United States: US consumer surveys flashing amber warnings to an unhearing Fed as markets wait on non-farms

Last week’s news from the US was still all about historical strength in the US economy, which continues to lead some on the US Federal Reserve to believe that a tightening in monetary policy is warranted and perhaps should be on the larger side of things (50 basis points rather than 25bps). The latest to comment on the inflation problem was Fed Governor Waller, who indicated that the Fed could hike by more if the data came in ‘hot’, but would have to assess the effects of the Ukraine invasion as well.

Data and survey releases over the course of last week offered a very mixed picture. There was some improved news in terms of activity from the provisional February manufacturing and services PMIs, strong house price growth in December, but weaker new and pending home sales figures in January. The Conference Board and University of Michigan consumer confidence and sentiment readings were also mixed, with the Conference Board reading dropping in February, but the University of Michigan sentiment index recovering a little in the final February reading (having recorded a larger slump initially).

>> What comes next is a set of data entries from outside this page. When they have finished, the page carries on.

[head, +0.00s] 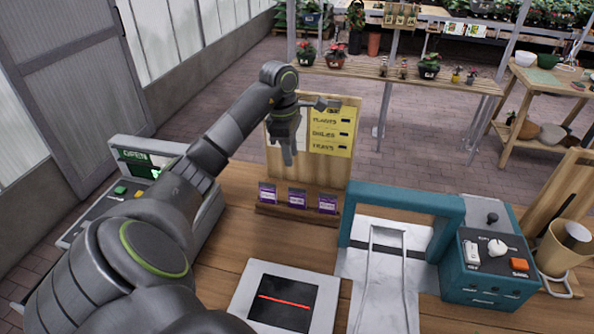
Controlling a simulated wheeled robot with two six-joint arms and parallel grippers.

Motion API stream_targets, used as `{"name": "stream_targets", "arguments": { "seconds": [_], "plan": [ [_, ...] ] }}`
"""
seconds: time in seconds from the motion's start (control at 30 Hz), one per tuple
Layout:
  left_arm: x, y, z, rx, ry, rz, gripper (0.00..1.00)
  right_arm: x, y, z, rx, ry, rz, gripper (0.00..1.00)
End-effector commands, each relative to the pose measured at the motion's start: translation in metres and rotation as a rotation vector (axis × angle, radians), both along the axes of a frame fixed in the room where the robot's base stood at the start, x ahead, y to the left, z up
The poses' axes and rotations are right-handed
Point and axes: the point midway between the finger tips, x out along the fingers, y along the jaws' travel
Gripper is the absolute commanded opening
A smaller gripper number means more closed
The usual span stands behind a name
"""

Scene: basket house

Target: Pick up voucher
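I cannot tell for certain which thing is the voucher. Three small purple and white packets or cards (297,198) stand in a row in a low wooden holder (264,211) at the foot of an upright wooden board. A yellow printed sheet (331,140) and a white sheet (302,124) are on that board. My left gripper (289,158) points down in front of the board, above the row of purple items and apart from them. It hides part of the white sheet. Its finger gap is not clear from this angle. My right gripper is out of view.
A register with a green OPEN screen (140,160) stands at left. A scanner plate with a red line (284,301) lies in front. A teal machine (487,262) with an arch is at right, beside a cup (562,248). Plant shelves stand behind.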

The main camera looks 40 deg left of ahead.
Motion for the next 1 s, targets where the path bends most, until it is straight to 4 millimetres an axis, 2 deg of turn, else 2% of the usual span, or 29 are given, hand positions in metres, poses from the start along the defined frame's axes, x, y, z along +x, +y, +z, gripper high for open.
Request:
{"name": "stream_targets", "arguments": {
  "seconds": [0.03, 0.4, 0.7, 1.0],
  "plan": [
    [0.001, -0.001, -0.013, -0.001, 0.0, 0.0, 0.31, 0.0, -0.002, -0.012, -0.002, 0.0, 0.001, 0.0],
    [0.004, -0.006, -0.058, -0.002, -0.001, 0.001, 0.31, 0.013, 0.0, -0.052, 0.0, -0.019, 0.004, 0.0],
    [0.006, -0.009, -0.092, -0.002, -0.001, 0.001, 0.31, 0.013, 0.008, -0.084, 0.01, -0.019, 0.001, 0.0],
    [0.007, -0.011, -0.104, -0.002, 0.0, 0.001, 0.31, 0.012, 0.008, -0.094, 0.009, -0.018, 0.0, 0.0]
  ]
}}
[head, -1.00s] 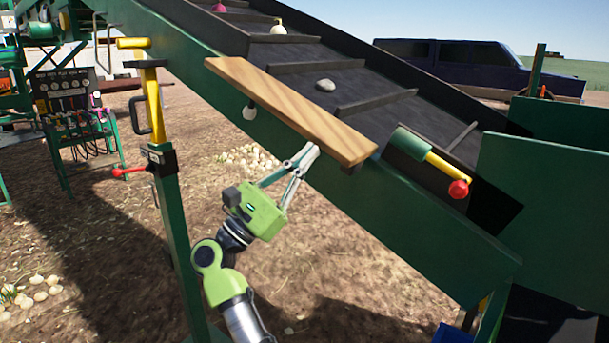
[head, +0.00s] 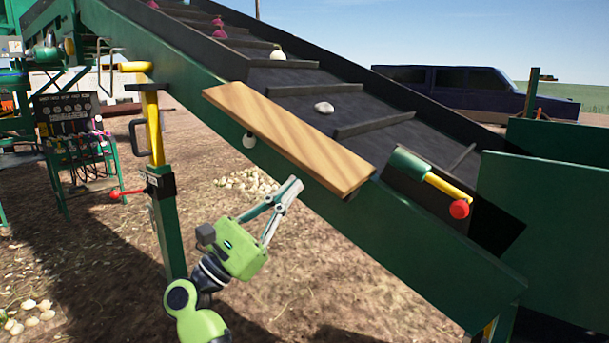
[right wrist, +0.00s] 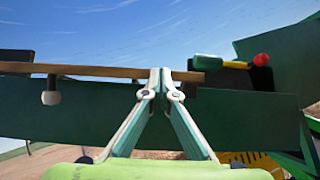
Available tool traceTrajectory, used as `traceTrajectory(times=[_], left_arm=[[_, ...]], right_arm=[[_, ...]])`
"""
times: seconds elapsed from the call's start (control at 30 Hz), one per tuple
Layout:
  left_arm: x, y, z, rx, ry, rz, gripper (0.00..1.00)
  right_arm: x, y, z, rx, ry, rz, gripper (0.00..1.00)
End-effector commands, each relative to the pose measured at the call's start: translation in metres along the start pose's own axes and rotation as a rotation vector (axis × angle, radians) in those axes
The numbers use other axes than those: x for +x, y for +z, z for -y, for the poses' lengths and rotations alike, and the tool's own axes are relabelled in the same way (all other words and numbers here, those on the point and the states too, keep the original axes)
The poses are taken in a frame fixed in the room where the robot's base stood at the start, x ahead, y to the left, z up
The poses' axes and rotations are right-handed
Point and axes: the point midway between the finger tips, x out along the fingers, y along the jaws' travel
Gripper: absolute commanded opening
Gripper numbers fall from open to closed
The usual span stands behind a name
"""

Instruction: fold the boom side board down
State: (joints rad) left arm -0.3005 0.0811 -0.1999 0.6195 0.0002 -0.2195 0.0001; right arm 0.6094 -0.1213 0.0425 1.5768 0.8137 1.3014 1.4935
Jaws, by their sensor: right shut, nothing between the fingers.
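The boom side board is a wooden plank (head: 290,137) on the near side of the sloping green boom (head: 395,225), with its broad face showing. In the right wrist view the board (right wrist: 100,72) shows as a thin, nearly level strip behind the fingertips. My right gripper (head: 293,184) is shut and empty, just below the board's lower edge in the head view. Its closed fingertips (right wrist: 161,74) overlap the board in the wrist view; I cannot tell whether they touch it. A white knob (head: 249,140) sits under the board's left part. My left gripper is not in view.
A green and yellow handle with a red knob (head: 459,209) sticks out right of the board. A green post with a yellow lever (head: 153,125) and a red-knobbed lever (head: 117,195) stands left. Onions ride the dark belt (head: 300,88). Ground below my gripper is open.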

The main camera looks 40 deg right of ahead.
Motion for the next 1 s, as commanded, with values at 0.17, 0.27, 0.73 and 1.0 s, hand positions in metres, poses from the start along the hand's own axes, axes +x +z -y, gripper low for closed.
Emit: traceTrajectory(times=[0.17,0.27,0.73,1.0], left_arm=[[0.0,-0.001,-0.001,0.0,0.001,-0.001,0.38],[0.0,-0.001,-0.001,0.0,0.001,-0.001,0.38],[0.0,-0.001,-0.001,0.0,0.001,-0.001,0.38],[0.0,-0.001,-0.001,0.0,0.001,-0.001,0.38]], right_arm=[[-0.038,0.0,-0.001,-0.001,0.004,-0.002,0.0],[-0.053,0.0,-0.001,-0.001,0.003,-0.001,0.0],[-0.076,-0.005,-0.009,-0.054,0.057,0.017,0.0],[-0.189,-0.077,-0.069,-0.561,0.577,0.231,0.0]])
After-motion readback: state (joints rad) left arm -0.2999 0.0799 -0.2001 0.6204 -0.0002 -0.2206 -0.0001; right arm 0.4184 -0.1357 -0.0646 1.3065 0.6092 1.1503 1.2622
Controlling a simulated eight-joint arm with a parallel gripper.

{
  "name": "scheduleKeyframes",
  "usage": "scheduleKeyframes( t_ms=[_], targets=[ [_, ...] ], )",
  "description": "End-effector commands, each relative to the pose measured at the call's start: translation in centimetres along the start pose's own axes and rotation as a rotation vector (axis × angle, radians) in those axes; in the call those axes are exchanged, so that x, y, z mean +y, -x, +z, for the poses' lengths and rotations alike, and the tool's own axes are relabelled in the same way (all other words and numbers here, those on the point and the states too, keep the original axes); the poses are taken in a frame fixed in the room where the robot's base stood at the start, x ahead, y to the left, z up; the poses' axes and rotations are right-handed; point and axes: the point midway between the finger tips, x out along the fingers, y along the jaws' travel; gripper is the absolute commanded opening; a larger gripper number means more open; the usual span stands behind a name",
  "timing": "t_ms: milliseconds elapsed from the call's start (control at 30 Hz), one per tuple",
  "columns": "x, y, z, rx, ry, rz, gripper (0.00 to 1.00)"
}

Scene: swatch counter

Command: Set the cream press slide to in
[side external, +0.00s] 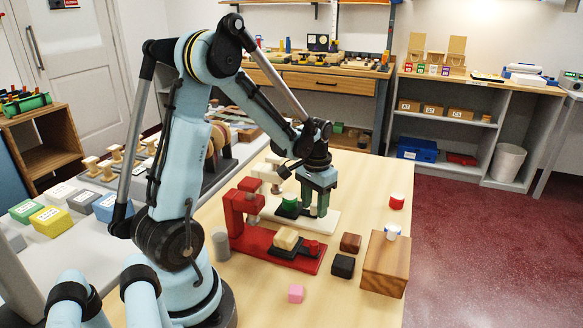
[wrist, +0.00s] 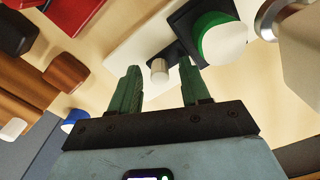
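The cream press (side external: 268,172) stands behind the red press, its pale base (side external: 329,224) reaching right under my gripper. Its black slide (wrist: 190,28) carries a green cylinder with a white top (wrist: 222,40); the green piece also shows in the side view (side external: 290,202). The cylinder sits out to the side of the press ram (wrist: 268,20), not under it. A small grey knob (wrist: 159,70) stands at the slide's outer end. My gripper (wrist: 160,82) is open, pointing down, with green fingers either side of the knob in the wrist view. I see no contact with it.
The red press (side external: 236,212) stands in front, with a cream block (side external: 287,239) on its slide.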

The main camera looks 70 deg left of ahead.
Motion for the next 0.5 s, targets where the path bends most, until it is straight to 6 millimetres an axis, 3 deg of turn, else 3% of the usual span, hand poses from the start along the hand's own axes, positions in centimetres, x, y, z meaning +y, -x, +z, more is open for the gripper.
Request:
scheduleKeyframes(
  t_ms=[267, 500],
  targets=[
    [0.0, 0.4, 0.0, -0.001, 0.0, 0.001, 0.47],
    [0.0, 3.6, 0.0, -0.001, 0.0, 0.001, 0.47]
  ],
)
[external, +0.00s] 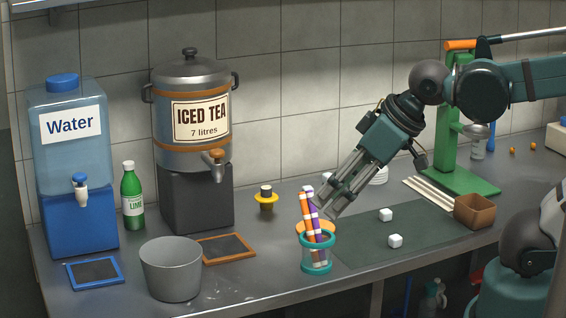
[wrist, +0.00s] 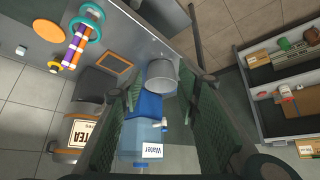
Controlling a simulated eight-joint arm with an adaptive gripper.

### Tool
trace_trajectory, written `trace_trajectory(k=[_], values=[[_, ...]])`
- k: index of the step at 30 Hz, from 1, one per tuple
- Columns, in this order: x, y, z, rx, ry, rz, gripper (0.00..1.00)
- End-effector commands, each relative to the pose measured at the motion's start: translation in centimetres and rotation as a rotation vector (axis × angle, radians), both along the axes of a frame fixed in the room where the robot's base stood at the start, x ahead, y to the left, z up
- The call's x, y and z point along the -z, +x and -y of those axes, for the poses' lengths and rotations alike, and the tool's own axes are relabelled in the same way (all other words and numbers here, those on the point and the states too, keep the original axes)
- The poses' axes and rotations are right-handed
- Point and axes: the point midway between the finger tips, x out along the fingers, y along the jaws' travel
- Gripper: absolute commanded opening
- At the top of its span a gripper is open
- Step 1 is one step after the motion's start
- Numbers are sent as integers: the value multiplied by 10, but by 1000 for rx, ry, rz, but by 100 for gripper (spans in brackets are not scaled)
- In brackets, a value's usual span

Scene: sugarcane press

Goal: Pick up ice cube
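More small white pieces show behind my gripper, partly hidden. My gripper (external: 325,207) points down and left, just behind and right of the teal-ringed cup with striped straws (external: 316,255); I cannot tell whether it touches the straws. In the wrist view my gripper (wrist: 167,88) has its fingers apart with nothing held between them. A small white cube (wrist: 20,50) shows at the left there.
A grey bucket (external: 171,270), an orange-framed slate (external: 228,249), the iced tea urn (external: 192,115) and the water dispenser (external: 68,130) stand to the left. A brown box (external: 475,211), pale sticks (external: 432,193) and the green press (external: 463,180) stand right. The mat's front is largely clear.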

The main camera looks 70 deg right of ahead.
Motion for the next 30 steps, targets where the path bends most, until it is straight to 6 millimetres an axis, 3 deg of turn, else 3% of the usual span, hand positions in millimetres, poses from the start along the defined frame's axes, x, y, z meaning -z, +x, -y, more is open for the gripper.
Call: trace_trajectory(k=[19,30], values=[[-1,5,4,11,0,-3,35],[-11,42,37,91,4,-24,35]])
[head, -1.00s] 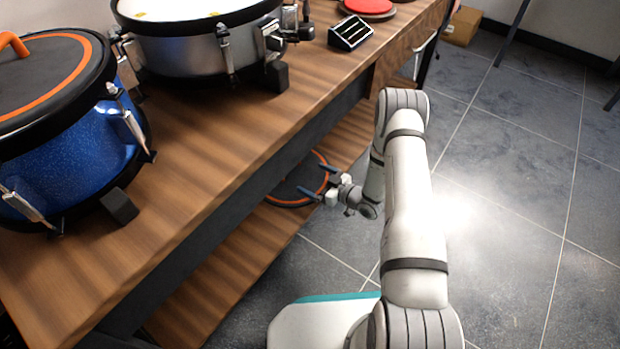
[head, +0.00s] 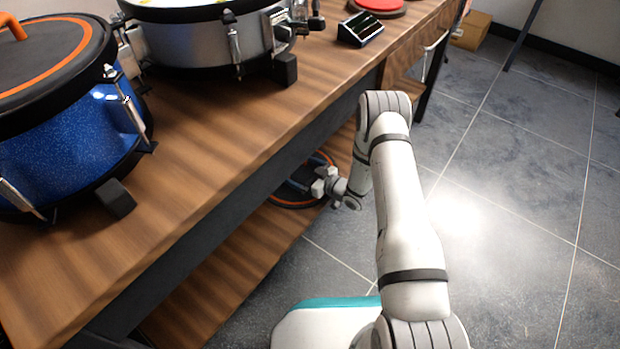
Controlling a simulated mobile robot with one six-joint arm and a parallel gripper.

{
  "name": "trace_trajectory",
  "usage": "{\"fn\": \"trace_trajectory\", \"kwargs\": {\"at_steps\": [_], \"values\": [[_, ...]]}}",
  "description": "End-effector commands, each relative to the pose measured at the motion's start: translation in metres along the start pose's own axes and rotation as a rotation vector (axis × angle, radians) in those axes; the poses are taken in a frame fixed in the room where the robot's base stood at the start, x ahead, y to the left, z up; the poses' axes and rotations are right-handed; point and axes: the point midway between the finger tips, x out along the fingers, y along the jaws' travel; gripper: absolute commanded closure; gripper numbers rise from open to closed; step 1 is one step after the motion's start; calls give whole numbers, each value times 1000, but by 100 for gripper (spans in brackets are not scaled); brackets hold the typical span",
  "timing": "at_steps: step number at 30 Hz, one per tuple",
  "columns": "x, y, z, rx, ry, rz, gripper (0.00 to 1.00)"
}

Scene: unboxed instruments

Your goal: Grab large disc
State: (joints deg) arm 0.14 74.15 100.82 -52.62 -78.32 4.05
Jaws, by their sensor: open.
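The large disc (head: 291,202) is dark with an orange ring near its rim. It lies on the lower wooden shelf under the table, and the table edge and my gripper hide part of it. My gripper (head: 291,180) reaches in under the table edge, over the disc, with its fingers apart. The fingers point left and are partly hidden in shadow. I cannot tell whether they touch the disc.
The lower shelf (head: 215,285) is bare toward the front. On the tabletop (head: 200,140) stand a blue drum (head: 70,145), a silver drum (head: 200,45), a small black rack (head: 360,28) and a red-topped round pad (head: 378,4). A cardboard box (head: 471,30) is on the tiled floor (head: 510,200).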

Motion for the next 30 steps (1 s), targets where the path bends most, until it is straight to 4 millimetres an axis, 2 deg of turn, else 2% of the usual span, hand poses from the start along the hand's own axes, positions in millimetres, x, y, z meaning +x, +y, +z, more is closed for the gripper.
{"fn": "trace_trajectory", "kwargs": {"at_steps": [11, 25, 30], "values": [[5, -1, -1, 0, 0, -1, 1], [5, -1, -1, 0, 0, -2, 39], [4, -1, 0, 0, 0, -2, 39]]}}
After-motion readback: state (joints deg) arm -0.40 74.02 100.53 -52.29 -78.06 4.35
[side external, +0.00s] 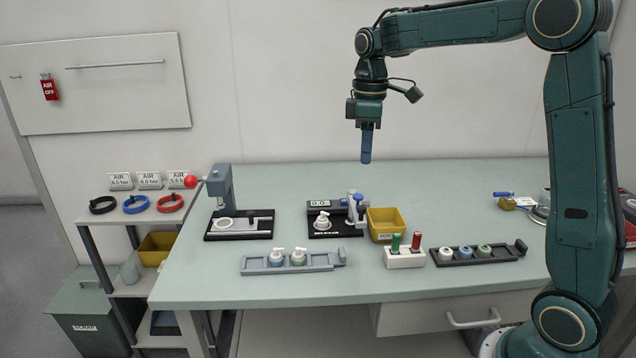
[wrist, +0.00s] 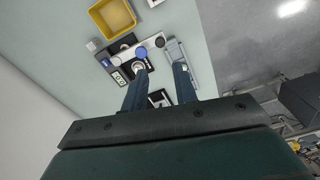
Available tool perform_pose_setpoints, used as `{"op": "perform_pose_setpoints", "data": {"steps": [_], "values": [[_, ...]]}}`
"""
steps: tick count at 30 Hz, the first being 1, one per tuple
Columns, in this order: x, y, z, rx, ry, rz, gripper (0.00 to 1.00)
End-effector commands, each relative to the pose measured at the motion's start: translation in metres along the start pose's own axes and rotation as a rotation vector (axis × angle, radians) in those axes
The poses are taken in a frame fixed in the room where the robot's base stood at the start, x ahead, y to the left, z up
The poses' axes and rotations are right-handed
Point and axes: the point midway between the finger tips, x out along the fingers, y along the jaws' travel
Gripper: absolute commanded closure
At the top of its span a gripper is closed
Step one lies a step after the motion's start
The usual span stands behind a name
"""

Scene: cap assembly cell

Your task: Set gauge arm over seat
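The gauge (side external: 318,234) stands mid-table in the side view, with a black base, a small display box and a white nozzle cap (side external: 322,221) on its seat. Its pale arm with blue parts (side external: 358,200) stands at the right end, beside the seat; it appears turned away from the cap. My gripper (side external: 366,160) hangs above the table, behind and above the gauge in the picture, touching nothing. In the wrist view, my gripper (wrist: 160,70) has its two fingers apart with nothing held. The gauge's blue knob (wrist: 140,52) shows beyond the fingertips.
A yellow bin (side external: 388,221) stands close right of the gauge. A press (side external: 222,190) with a red ball handle is left. A grey tray (side external: 256,265) with caps, a white block (side external: 404,259) with green and red pieces, and a dark tray (side external: 466,258) lie in front.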

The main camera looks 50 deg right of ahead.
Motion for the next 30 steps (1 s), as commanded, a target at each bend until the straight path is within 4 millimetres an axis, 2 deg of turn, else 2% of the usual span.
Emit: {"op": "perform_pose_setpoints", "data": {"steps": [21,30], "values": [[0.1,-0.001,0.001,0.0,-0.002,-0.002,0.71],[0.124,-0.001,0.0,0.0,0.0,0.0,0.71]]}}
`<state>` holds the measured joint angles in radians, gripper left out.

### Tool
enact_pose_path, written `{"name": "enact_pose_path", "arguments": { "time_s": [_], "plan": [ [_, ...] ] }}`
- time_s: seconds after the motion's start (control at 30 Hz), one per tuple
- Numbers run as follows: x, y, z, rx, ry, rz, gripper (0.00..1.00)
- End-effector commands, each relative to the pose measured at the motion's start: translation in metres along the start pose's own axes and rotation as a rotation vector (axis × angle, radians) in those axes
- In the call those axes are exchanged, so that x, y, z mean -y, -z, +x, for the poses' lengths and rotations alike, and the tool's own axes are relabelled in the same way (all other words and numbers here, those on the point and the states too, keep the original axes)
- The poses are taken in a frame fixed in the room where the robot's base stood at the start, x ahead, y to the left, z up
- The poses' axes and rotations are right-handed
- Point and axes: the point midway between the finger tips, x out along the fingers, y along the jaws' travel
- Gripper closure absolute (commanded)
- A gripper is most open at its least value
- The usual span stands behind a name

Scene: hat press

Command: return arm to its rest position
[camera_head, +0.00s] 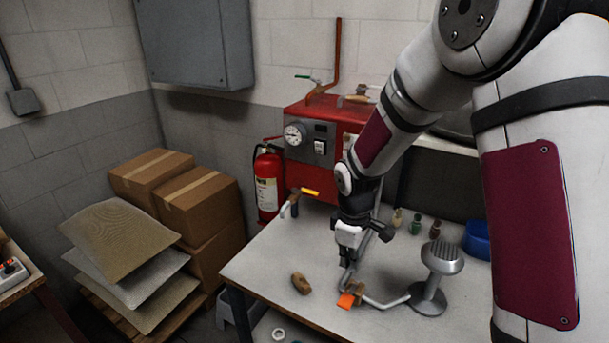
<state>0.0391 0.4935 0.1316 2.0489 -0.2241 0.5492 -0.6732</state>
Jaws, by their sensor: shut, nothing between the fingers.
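My arm (375,140) reaches down from the upper right to the white table (285,252). My gripper (346,268) points downward over the table, shut and empty. Its tips are just above or beside a bent metal rod (388,303) with an orange piece (346,301) at its end; I cannot tell whether they touch. A silver stand (442,260) with a ribbed round head is to the right of the gripper. A brown wooden piece (301,283) lies on the table to the left.
A red machine (308,179) with a gauge stands behind the table, with a tap (296,200) jutting from its front. Small bottles (415,224) and a blue container (477,239) are at the back right. A fire extinguisher (266,183), cartons (197,203) and stacked sacks (122,240) stand left.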

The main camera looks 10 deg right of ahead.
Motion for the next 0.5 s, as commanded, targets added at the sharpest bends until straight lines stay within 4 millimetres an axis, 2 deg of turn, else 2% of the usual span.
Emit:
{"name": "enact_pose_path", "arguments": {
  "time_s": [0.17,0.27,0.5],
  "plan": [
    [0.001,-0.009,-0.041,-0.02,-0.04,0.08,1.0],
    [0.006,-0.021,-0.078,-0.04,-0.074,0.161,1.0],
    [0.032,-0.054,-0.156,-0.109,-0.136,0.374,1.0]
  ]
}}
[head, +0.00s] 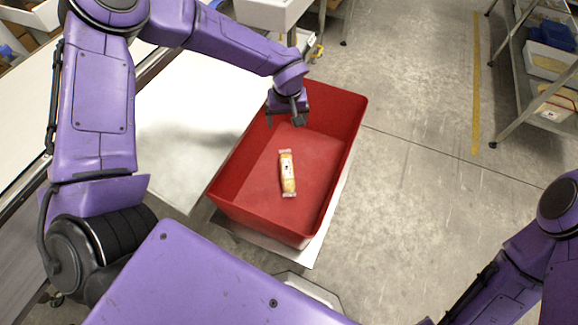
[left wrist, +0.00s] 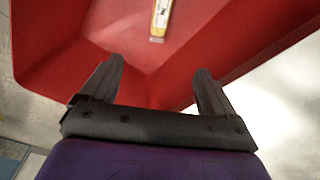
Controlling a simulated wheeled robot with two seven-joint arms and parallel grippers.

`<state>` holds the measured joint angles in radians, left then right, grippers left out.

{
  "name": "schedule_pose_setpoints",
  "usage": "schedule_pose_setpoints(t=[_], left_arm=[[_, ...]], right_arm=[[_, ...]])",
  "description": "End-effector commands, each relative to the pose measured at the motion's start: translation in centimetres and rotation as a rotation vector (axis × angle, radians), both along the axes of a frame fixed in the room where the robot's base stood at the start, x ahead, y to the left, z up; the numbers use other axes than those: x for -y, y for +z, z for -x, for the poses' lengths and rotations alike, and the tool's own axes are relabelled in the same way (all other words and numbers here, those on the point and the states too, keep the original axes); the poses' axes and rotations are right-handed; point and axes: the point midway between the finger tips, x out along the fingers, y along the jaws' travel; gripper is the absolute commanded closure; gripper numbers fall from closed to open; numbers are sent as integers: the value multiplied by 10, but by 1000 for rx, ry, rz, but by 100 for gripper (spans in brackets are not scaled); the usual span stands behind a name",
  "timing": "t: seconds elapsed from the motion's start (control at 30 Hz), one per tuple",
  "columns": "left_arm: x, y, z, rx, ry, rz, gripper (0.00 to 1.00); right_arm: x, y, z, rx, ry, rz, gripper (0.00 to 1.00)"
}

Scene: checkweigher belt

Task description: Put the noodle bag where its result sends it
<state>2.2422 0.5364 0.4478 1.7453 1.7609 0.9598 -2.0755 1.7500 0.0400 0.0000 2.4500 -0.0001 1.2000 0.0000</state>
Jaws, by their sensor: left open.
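The noodle bag (head: 287,174) is a slim, clear-ended pack with yellowish contents and a white label. It lies flat on the floor of a red bin (head: 225,190), near the middle. Its lower end also shows at the top of the left wrist view (left wrist: 161,18). My left gripper (head: 285,120) is over the far end of the red bin, apart from the bag. Its two fingers (left wrist: 160,85) are spread with nothing between them. My right arm shows at the right edge of the head view, but its gripper is not visible.
The red bin stands on a white surface (head: 313,250). A white panel (head: 175,120) lies left of it. A metal shelf rack with bins (head: 548,62) stands at the far right. Open concrete floor (head: 420,130) lies right of the red bin.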

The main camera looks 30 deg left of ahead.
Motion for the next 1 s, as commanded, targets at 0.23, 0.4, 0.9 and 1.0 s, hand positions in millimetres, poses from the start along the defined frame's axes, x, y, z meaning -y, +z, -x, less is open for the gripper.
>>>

The consumer readings are heading in the wrong direction and are set to head further in the wrong direction in March given the destabilisation of geopolitics seen over the last week.

The USD benefited from safe-haven flows as investors looked for safety of capital over return on it, but gave back a little of its gains at the end of the week, as the initial panic over the attack on Ukraine died down in markets, albeit I’m not sure quite why, given the encroachment of Russia’s armed forces deeper into Ukraine.